New York State Court of Claims

New York State Court of Claims

HARSHMAN v. THE STATE OF NEW YORK, #2001-019-002, Claim No. 98800


Synopsis


Karin Harshman was killed as the result of a collision between her vehicle and a State Trooper's vehicle on August 17, 1996 at the intersection of County Route 39 and Tuckahoe Road in Southampton, New York. Claimants' argued that the State Trooper was negligent in the operation of his Troop vehicle. The Court determined there was no basis for the State's liability and concluded that decedent's own negligence was the sole proximate cause of the accident.

Case Information

UID:
2001-019-002
Claimant(s):
STEFAN HARSHMAN, as Executor of the Estate of KARIN HARSHMAN, Deceased and STEFAN HARSHMAN, Individually
Claimant short name:
HARSHMAN
Footnote (claimant name) :

Defendant(s):
THE STATE OF NEW YORK
Footnote (defendant name) :

Third-party claimant(s):

Third-party defendant(s):

Claim number(s):
98800
Motion number(s):

Cross-motion number(s):

Judge:
FERRIS D. LEBOUS
Claimant's attorney:
LAW OFFICE OF RICHARD DUIGNANBY: Mary Bergmann, Esq., of counsel
Defendant's attorney:
HON. ELIOT SPITZER, ATTORNEY GENERALBY: Alan B. Berkowitz & John Shields, Assistant Attorney Generals, of counsel
Third-party defendant's attorney:

Signature date:
January 22, 2001
City:
Binghamton
Comments:

Official citation:

Appellate results:

See also (multicaptioned case)



Decision


This Claim is brought by Stefan Harshman as Executor of the Estate of Karin Harshman, who was killed on August 17, 1996, as a result of an automobile accident between a vehicle driven by Karin Harshman and a New York State Police Troop car.

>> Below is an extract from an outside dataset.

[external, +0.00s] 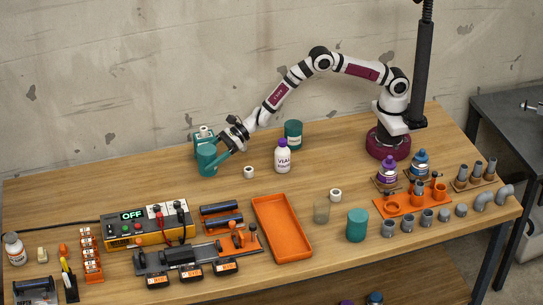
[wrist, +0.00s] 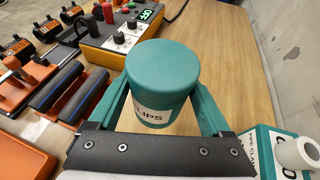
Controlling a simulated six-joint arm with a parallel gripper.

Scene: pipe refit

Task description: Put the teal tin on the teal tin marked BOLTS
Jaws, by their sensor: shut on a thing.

This collision occurred at the intersection of County Route 39 and Tuckahoe Road located on Long Island in Southampton, New York. The trial of this Claim, heard on October 2 and 3, 2000, was bifurcated and this Decision addresses the issue of liability only.


The relevant facts, as found by the Court after trial, are discussed below.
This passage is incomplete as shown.